A couple of concepts which might enlighten you (or maybe muddy the waters even more).
sASIC (structured ASICS) are roughly 2x to 3x more efficient per watt than FPGA and have a per unit cost of ~1/2 to 1/5th depending on volume. (5K units to 50K units).
ASICS are roughly are more like 5x to 20x more efficient per watt than FPGA and can have a per unit cost as low as 1/10th that of a FPGA but really only make sense in volume of hundred thousands of units or more.
So it isn't like a sASIC would be more efficient BUT more expensive. It would be that a sASIC could be 2x as efficient per watt and half the cost. A true ASIC (even cell based) could be in the <$0.20 per GH and 100MH/W range.

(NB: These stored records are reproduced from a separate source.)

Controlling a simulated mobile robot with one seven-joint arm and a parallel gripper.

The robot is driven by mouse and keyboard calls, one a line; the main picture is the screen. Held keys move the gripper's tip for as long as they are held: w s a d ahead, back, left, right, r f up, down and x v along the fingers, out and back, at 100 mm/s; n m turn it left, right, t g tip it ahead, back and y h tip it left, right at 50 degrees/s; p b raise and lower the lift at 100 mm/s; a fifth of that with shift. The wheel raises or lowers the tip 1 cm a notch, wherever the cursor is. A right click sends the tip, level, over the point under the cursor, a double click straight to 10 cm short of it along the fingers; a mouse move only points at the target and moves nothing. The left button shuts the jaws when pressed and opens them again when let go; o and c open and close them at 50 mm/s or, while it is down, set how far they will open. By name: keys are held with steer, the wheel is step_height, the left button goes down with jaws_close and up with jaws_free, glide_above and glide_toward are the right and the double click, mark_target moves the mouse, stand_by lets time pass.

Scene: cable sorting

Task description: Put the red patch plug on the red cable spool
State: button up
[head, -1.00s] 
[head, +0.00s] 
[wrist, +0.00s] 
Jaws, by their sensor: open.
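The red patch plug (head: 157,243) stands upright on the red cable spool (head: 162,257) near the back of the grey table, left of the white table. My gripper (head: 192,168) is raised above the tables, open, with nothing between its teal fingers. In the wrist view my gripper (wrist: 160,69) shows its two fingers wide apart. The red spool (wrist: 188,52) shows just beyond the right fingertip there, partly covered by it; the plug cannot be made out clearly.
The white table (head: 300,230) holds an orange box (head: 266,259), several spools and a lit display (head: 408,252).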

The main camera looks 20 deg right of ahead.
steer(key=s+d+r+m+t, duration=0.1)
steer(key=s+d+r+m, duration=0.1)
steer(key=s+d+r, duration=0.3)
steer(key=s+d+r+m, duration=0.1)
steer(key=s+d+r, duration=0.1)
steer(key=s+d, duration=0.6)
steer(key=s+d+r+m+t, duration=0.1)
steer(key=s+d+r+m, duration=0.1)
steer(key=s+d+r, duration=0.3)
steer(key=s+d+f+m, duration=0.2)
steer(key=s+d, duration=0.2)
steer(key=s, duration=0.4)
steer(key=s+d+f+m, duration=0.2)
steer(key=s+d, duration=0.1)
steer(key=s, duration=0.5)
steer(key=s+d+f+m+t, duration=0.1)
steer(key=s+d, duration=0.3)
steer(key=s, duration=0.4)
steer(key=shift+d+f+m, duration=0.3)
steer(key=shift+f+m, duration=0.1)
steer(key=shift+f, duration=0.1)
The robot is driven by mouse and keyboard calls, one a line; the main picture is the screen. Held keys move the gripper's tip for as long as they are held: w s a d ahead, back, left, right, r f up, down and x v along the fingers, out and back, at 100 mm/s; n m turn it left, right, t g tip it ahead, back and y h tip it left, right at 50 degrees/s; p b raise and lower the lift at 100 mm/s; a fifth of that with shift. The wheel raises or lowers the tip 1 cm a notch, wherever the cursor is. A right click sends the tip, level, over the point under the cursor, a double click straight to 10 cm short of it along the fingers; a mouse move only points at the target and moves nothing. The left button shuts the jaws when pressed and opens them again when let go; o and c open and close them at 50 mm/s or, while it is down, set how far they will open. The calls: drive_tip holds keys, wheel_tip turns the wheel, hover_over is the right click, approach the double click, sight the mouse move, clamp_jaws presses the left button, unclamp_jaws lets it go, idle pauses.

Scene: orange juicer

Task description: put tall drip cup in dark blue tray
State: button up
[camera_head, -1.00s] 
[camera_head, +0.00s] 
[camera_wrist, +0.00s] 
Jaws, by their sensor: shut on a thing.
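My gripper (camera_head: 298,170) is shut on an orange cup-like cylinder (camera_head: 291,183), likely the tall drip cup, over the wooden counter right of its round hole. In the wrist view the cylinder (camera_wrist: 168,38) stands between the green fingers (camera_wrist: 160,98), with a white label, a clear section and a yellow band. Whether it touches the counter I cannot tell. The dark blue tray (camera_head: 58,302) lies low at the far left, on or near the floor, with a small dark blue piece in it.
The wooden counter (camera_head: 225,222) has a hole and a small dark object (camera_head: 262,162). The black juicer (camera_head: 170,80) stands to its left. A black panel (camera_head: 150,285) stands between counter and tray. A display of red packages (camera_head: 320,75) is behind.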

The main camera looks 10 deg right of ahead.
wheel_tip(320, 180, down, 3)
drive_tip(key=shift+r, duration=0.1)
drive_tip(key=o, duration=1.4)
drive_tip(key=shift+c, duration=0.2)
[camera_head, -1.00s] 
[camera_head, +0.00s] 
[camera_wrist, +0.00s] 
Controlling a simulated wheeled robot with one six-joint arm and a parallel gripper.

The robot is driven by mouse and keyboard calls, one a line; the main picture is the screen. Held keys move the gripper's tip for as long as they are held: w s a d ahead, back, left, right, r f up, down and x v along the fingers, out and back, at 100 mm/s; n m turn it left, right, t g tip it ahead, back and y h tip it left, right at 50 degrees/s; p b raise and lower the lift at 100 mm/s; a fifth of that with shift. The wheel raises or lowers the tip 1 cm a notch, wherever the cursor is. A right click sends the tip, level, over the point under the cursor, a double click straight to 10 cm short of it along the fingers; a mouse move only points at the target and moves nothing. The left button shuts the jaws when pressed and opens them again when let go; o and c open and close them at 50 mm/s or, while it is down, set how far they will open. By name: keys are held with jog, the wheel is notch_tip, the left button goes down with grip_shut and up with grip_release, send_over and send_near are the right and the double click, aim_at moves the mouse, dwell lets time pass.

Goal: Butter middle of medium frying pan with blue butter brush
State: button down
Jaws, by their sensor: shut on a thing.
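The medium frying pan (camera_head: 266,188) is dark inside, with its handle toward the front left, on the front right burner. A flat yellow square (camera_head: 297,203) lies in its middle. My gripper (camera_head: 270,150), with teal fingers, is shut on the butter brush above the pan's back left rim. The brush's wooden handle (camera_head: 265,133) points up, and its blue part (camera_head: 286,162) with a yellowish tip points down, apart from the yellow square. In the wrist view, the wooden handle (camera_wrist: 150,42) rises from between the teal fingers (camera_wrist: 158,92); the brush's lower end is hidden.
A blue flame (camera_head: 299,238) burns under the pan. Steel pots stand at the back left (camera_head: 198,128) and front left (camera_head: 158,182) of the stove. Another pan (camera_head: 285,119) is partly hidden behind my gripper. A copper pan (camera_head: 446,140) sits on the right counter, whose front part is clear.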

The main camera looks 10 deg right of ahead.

Now I find it beyond unlikely we will see sASICS anytime in the next couple years. Startup capital is in the hundreds of thousands of dollars. We are talking about months of talent/salary, IP licensing, high end design software, FPGA prototyping (@ $2000+ per chip), test runs and contracted (and at a minimum partially prepaid) production runs, etc. An established player could do it for cheaper but a no FAB is going to trust a startup with anything less than full prepayment of 10K units.
True ASICS are even more unlikely as it requires even more customization and that means talent, more testing, and unless you want development time in years even more licensing of IP. Startup capital is likely in the low millions for current gen (45nm) ASIC.

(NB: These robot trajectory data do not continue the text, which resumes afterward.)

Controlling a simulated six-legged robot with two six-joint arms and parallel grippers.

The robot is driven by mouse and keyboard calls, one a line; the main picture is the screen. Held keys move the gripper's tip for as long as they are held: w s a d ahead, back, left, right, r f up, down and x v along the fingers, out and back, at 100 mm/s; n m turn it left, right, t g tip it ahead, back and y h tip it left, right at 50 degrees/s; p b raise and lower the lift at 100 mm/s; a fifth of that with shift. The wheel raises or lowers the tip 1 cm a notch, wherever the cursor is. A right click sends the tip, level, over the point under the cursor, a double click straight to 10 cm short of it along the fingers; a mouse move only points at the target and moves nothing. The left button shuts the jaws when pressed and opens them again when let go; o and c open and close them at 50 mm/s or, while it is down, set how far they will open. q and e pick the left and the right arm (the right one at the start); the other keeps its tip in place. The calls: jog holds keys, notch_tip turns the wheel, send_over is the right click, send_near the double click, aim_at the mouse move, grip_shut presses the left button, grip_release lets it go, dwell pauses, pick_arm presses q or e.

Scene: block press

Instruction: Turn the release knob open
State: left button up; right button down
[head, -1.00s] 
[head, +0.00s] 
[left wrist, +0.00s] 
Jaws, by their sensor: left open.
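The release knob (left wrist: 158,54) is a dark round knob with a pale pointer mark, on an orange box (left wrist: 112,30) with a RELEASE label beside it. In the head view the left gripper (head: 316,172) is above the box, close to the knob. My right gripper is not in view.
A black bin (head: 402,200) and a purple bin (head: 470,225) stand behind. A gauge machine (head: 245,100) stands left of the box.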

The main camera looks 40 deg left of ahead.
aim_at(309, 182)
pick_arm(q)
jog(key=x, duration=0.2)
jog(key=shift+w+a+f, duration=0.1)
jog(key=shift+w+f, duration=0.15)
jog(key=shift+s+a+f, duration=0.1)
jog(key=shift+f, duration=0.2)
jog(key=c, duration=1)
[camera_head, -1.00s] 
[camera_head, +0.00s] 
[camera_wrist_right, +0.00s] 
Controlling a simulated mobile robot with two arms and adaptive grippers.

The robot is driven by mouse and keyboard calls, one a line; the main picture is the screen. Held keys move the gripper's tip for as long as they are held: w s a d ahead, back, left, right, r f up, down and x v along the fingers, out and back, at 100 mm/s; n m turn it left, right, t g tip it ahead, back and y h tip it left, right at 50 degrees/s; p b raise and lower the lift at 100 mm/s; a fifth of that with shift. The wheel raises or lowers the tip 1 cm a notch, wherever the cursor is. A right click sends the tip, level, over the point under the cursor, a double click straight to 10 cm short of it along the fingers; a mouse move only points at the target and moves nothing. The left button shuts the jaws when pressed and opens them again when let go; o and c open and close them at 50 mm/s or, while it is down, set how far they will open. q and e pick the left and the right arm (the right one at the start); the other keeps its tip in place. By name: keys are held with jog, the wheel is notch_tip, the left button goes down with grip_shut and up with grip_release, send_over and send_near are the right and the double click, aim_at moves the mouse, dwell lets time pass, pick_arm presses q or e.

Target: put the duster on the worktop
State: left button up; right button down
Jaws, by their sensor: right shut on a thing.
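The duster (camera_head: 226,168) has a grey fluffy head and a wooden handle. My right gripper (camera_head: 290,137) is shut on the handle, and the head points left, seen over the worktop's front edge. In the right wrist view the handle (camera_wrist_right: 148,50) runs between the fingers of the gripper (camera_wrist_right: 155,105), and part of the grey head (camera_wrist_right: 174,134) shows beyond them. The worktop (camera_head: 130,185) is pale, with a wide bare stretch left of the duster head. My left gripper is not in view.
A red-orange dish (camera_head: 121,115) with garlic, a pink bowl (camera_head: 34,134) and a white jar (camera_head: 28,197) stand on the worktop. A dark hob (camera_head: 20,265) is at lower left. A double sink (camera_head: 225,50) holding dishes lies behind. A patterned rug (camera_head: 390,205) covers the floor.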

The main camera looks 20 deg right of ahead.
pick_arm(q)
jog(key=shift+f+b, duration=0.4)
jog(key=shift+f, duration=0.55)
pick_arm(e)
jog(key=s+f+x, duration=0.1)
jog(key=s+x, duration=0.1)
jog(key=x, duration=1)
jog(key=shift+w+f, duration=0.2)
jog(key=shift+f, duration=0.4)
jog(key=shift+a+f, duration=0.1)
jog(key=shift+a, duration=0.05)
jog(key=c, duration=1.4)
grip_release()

So I think any FPGA bought today is safe from the threat of sASIC or cell based ASIC "future" designs at least for 3-5 years. Bitcoin would need to see significant stabilization and growth before it attracts the kind of capital necessary for those kind of designs.
Still remember FPGA are subject to Moore's law. 28nm FPGA are very scarce right now and priced off the chart but in time they will be mundane. They will deliver ~2x the performance per watt and per $ (slightly less but using 2 as multiplier is fine). That will be the true threat to current gen FPGA but even there it will affect new sales and resale value more than profitability for a long time.
And, just how many MH can an asic achieve?
This is a meaningless metric. Say you have a design which gets x GH. If you quadruple the size of the chip you could get 4x performance. So the performance per chip isn't relevent. A chip that has 4x the surface area will generally have lower yields. So as some point there is a "magic" size where the cost of multi-chip design balances the additional cost of larger chip.
If you could get a 1 GH board @ 15W for $100 would you really care if it was made up of 1, 2, or 4 chips. All that matters is performance per watt and performance per $ right?
Still to get a very loose ballpark figure.
Current FPGA gets about 1MH per square mm.
On a 45nm process a completely custom ASIC could maybe achieve ~20MH per square mm. On a 100mm^2 chip we are talking ~2GH/s. Of course there is no reason one would need to stop at 100mm^2. CPU/GPU come as large as 500mm^2. A chip that large could acheive maybe 10GH/s. However larger chips = lower yields. Likely first gen ASIC will be designed small.
What would be the estimated power usage of a 1GH asic? using 'asic' as a blanket term for all variations, s-sasic, f-asic, etc.
Well you can't lump together all ASIC as they get vastly higher efficiency as you move up the cost ladder.
sASIC - lowest upfront cost, highest per unit cost. Still roughly 2x the efficiency of FPGA (in performance per watt and performance per $).
cell based ASICS. higher upfront cost, significant risk, much lower per unit cost.
Custom ASIC. huge risk, massive upfront cost, "negligble" per unit cost.